SHORT TASK:
Every line below is to be copied exactly, with the pictures left out.

DATA SEGMENT:
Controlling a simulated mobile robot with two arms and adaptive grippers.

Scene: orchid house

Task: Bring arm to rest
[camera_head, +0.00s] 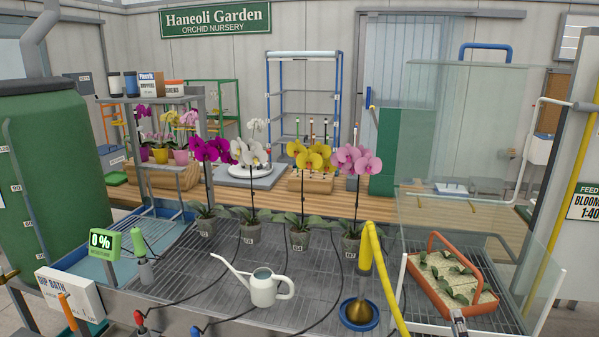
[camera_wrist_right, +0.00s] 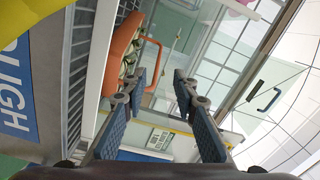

FINISHED TASK:
Controlling a simulated mobile robot with two arms and adaptive grippers.

Scene: orchid house

Task: Bring arm to rest
[camera_head, +0.00s] 
[camera_wrist_right, +0.00s] 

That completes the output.